#### TASK REQUIREMENTS:
Quote exactly and only this range of lines in the data below: the line that holds "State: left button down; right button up" to the line that holds "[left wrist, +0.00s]", both included.

[Robot state and action records]
◆ ◆ ◆ ◆ ◆ ◆ ◆

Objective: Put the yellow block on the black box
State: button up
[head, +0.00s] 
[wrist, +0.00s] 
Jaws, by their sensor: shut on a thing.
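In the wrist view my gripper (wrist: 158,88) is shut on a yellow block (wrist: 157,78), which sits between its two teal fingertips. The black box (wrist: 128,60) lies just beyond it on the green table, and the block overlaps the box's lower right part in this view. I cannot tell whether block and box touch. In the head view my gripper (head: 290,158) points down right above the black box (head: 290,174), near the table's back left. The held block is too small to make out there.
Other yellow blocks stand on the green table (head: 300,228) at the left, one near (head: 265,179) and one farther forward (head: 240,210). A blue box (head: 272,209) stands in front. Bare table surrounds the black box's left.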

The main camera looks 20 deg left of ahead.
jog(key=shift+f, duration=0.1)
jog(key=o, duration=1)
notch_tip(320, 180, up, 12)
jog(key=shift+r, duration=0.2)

◆ ◆ ◆ ◆ ◆ ◆ ◆

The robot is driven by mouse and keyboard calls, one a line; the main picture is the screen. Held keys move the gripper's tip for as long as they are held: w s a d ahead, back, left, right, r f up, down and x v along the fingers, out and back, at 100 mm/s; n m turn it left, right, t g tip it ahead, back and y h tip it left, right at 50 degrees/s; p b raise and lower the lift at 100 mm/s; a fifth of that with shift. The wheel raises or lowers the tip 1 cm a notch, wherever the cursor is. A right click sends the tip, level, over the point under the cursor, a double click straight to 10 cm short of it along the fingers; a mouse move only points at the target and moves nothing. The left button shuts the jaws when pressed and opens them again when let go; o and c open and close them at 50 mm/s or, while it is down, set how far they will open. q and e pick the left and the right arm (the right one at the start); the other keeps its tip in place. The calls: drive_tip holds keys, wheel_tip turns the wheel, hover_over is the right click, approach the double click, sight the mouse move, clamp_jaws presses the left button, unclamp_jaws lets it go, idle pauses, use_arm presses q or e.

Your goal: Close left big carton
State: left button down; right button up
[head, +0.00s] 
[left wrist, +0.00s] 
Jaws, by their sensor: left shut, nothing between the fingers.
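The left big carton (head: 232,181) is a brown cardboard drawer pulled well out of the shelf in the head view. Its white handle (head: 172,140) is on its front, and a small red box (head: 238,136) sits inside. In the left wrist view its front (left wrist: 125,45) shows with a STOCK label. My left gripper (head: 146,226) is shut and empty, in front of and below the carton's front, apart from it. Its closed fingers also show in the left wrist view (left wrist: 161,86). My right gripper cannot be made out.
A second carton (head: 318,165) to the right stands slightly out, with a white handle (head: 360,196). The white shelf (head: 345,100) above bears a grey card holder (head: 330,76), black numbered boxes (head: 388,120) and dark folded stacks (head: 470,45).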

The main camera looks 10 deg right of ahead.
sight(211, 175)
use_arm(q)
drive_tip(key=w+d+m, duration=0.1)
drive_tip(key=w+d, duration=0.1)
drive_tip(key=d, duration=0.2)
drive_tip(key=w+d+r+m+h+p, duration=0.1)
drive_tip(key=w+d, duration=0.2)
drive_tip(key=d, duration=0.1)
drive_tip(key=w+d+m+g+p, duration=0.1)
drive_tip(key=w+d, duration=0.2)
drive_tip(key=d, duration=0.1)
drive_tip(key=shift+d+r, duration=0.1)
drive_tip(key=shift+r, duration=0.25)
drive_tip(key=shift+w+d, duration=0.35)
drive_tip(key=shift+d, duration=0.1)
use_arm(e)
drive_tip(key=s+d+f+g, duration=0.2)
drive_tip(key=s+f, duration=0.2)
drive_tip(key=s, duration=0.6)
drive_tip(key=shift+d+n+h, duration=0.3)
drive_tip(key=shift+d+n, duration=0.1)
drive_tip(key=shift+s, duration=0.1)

◆ ◆ ◆ ◆ ◆ ◆ ◆

#### ANSWER TO THE EXERCISE:
State: left button down; right button up
[head, +0.00s] 
[left wrist, +0.00s] 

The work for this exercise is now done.